Ein Drohnenflug über einen künstlichen Wasserlauf im Imperial Valley, einem der größten Obst- und Gemüseanbaugebiete in den USA.

In diesem Jahr fällt übrigens bei vielen der Kurzfilme auf, wie sich der Kameraflug mit Drohne zu einem gängigen Stilmittel des ästhetischen Blicks entwickelt hat.

Der Blick gleitet über einen Kanal in der Wüste, Kläranlagen, einen Kunstsee, Plantagen und über scheinbar endloses Agrarland. Schließlich endet der Flug – im Nichts.

BABYLON

(Philippinen, R.: Keith Deligero)

Einer der schrägsten Beiträge der Berlinale Shorts.

Als ein Freund von mir vor einiger Zeit auf den Philippinen zu Besuch war, erschreckte ihn die Besessenheit der Einwohner mit Schusswaffen. Betrachtet man diesen Film, lässt sich die Obsession gut nachvollziehen. Es wird wirklich viel herumgeballert in Barangay Babylonia!

Dawn und Saab reisen durch die Zeit, um einen Bürgermeister zu ermorden, der später einmal zum Diktator wird, die Geschichte soll umgeschrieben werden.

TERRE MOTO SANTO

(Brasilien, R.: Bárbara Wagner & Benjamin de Burca)

Ein Mann und eine Frau in der unberührten paradiesischen Natur, er im Anzug, sie im schwarzen Kleid. Mit einem Mal fangen sie an zu singen. In der nächsten Sequenz dann: eine Männergruppe in der Gesangsstunde. Weitere ländliche Szenarien mit dem Gesangbuch folgen.

God wrote your story with his own hands, victory is guaranteed„. Das Duo Wagner / de Burca inszeniert den Pop der Evangelikalen in einer großen Schlagershow in Brasilien. Die Predigt der Nacht ist eine andere als die des Tages.

CIRCLE

(Großbritannien/Indien/Kanada, R.: Jayisha Patel)
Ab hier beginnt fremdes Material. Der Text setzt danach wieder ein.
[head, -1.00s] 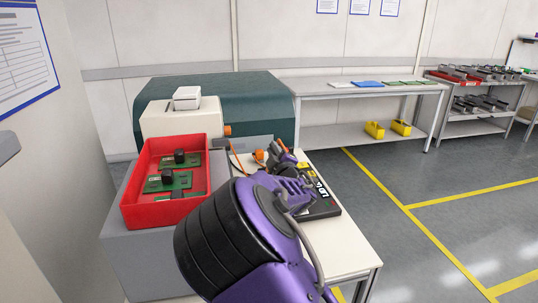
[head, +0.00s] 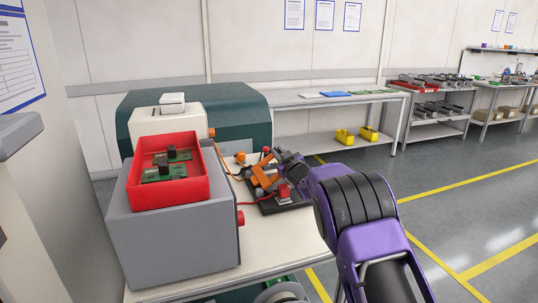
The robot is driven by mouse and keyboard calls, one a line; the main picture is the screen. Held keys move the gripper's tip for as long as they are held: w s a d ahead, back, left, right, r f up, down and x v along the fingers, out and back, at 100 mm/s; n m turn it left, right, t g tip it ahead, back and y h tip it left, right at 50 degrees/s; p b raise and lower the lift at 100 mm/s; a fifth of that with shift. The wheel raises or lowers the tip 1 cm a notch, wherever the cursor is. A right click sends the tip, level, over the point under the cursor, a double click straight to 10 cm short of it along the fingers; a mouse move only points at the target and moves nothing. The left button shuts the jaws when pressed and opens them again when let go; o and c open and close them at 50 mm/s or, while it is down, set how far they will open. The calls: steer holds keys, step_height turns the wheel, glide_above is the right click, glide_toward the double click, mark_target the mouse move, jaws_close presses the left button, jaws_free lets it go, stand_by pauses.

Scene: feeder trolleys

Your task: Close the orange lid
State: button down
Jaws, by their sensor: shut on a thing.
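The orange lid (head: 265,177) is a frame-like piece over a black base (head: 270,208) on the white table. It looks tilted, not flat on the base. My gripper (head: 283,164) reaches in from the right and is shut on the lid at its right side. The fingers are small and dark here, so the exact grip point is hard to see. My purple arm covers part of the area to the right.
A red tray (head: 203,178) with green boards stands on a grey box (head: 175,245) left of the base. A dark green machine (head: 232,122) stands behind. An orange-red cable runs beside the base. Floor to the right is open.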

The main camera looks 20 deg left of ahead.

Ein indisches Dorf. Eine Frau erzählt ihrer Schwester von ihrer Vergewaltigung. Zitat: „Großmutter organisierte meine Vergewaltigung.“ Die Jahreszeiten vergehen schnell.

In einem Kreislauf folgt Jayisha Patel drei Generationen an Frauen aus Indien in ihrem Lebensumfeld und deckt den Kreislauf der Gewalt auf.
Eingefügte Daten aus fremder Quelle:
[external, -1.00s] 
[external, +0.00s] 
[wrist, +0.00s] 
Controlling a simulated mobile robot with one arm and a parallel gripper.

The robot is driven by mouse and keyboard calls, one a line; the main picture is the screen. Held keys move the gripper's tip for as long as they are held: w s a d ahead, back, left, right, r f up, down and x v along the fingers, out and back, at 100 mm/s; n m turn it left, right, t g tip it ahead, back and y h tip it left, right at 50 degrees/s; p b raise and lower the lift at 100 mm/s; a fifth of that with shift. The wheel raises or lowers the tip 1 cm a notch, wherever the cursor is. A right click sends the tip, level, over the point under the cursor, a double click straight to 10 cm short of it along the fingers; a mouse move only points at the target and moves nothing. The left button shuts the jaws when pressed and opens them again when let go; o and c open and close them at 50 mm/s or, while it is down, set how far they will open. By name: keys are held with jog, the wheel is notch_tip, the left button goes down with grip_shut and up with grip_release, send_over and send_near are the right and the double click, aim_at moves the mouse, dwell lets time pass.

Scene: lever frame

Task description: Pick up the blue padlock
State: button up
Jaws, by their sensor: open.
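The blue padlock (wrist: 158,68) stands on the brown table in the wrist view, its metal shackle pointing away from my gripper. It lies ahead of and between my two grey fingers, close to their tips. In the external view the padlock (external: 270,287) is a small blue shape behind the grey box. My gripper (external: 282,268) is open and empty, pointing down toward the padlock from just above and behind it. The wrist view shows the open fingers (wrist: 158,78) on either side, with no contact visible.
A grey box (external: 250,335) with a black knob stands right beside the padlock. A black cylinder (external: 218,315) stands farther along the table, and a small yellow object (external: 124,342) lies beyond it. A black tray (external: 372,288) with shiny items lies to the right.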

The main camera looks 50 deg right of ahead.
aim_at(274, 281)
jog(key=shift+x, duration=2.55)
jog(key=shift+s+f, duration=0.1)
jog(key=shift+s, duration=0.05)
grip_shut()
Die Hochzeit findet im April statt.

SOLAR WALK

(Dänemark, R.: Réka Bucsi)

Der zweite Trickfilm der Berlinale-Shorts ist eine Ekstase der kosmischen Mythologien. Ein ganzes Universum füllt sich mit Visionen, wenn Réka Bucsi in Solar Walk die Himmel animiert.

Nachtrag: SOLAR WALK gewann den „Audi Shortfilm Award“.

PANORAMA

15.

YOCHO (FOREBODING)

(Japan, 140 Min., R.: Kiyoshi Kurosawa, D: Kaho, Shota Sometani, Masahiro Higashide, Ren Osugi)
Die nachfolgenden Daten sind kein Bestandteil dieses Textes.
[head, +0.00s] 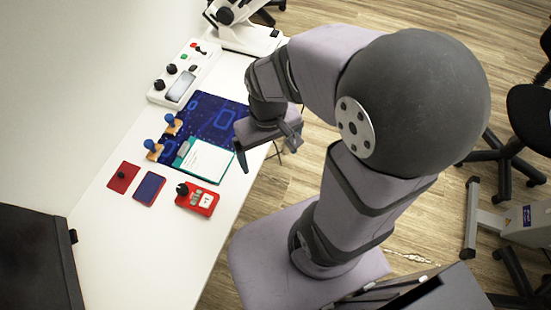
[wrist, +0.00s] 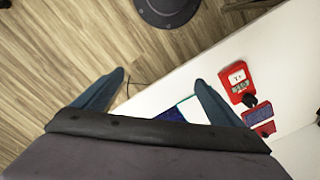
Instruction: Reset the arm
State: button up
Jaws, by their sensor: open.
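My gripper (head: 268,160) is open and empty, with its fingers pointing down at the right edge of the white table (head: 118,240). In the wrist view its two fingers (wrist: 159,78) stand well apart, with floor and the table edge between them. Nothing touches the fingertips that I can see. My arm arches over from its base on the right and bends down toward the table. A clipboard (head: 207,160) with white paper lies to the left of the gripper in the head view, on a blue patterned mat (head: 216,112).
Two blue-handled stamps (head: 153,147), a red counter device (head: 202,201), a blue pad (head: 149,188) and a red pad (head: 120,182) lie on the table. A knobbed console (head: 188,75) and a white microscope (head: 250,38) stand behind. A black chair (head: 528,115) is right. The table's front is clear.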

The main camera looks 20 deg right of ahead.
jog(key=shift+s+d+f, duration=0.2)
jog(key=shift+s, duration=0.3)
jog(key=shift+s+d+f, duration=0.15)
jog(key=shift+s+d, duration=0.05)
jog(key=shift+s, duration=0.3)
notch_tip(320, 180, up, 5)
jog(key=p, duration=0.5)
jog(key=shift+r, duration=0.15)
Der Himmel über der Stadt hat sich verändert. Ein trübes gleichmäßiges aber auch substanzloses Grau schwebt über der Stadt. Als sich im Leben von Etsuko die unerklärlichen Vorfälle häufen, wird ihr sehr bald klar, dass eine höhere Macht das Ende der Welt einläuten will. Kiyoshi Kurosawa verbindet in seinem Film Elemente von Science Fiction, Horrorfilm, Thriller und Endzeitdrama.

Immer mehr Menschen in der Stadt fehlen plötzlich lebenswichtige Konzepte in ihrem Vorstellungsvermögen. Konzepte wie „Familie„, „Würde„, „Zeit“ oder „Angst„. Allmählich wird Etsuko klar, dass Fremde auf dem Planeten sind, die diese Konzepte aus dem Bewusstsein entreißen.

Der Film FOREBODING (zu deutsch „Vorahnung“) beeindruckt aber vor allem dadurch, dass er komplett auf Spezialeffekte verzichtet. Mit Ausnahme ein paar unauffälliger optischer Effekte entsteht der Eindruck des Fremdartigen und Unerklärlichen lediglich durch die Dialoge bzw. das ungewöhnliche Spiel einzelner Körperteile oder des ganzen Körpers.

Die Schauspieler vermitteln gekonnt den Einfluss des Unbekannten auf die Menschheit. Mit 140 Minuten ist der Film nur leider ein wenig zu lang, insbesondere da manche Handlungselemente zu oft wiederholt werden. Außerdem mag ich keine Szenen, in denen Menschen, und seien es nebensächlichste Randfiguren – lebendig begraben werden. Dennoch ist YOCHO ein Highlight in der Sektion PANORAMA.

PANORAMA SPECIAL

16.

INKAN, GONGKAN, SIKAN GRIGO, INKAN (Human, Space, Time, Human)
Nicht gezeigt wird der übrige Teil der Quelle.